*Request*: Please set down all the lines beneath this one exactly, without the pictures.

*Dataset section*:

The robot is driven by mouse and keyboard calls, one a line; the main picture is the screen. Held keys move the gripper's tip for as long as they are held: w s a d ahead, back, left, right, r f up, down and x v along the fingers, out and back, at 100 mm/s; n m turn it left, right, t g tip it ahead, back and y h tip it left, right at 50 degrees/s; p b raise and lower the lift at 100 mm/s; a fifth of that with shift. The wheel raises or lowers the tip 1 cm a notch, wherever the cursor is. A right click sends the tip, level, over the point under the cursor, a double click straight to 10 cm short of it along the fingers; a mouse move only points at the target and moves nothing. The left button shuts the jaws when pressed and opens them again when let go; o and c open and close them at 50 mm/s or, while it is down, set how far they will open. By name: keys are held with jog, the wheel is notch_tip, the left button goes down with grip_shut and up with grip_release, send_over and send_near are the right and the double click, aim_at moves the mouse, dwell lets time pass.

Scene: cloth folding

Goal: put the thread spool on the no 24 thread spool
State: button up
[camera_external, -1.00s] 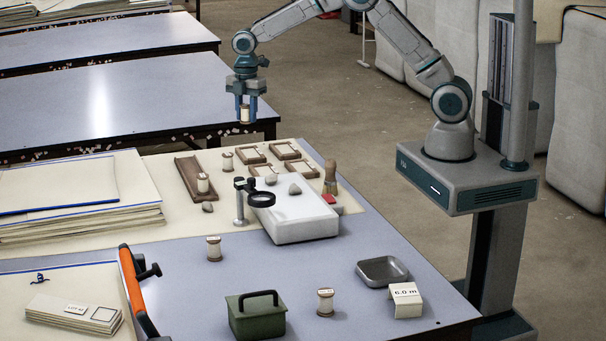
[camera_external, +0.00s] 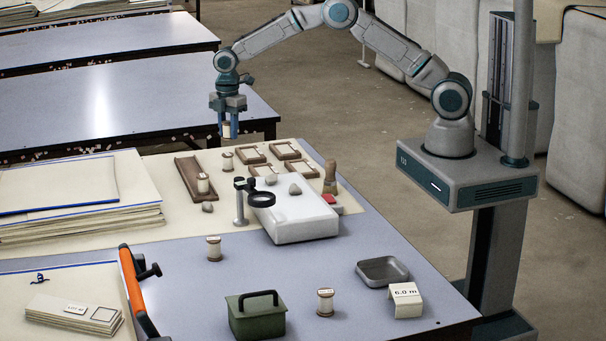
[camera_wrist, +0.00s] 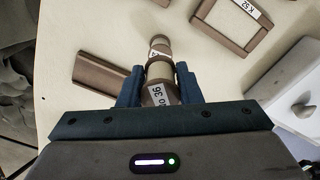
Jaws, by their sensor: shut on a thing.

*Solution for this exercise*:
The robot is driven by mouse and keyboard calls, one a line; the main picture is the screen. Held keys move the gripper's tip for as long as they are held: w s a d ahead, back, left, right, r f up, down and x v along the fingers, out and back, at 100 mm/s; n m turn it left, right, t g tip it ahead, back and y h tip it left, right at 50 degrees/s; p b raise and lower the lift at 100 mm/s; a fifth of that with shift. The wheel raises or lowers the tip 1 cm a notch, wherever the cursor is. A right click sends the tip, level, over the point under the cursor, a double click straight to 10 cm short of it along the fingers; a mouse move only points at the target and moves nothing. The left button shuts the jaws when pressed and opens them again when let go; o and c open and close them at 50 mm/s or, while it is down, set how far they will open. By name: keys are held with jog, the wheel is notch_tip, the left button goes down with grip_shut and up with grip_release, send_over and send_near are the right and the double click, aim_at moves the mouse, dwell lets time pass.

Scene: cloth folding

Goal: put the thread spool on the no 24 thread spool
State: button up
[camera_external, -1.00s] 
[camera_external, +0.00s] 
[camera_wrist, +0.00s] 
Jaws, by their sensor: shut on a thing.

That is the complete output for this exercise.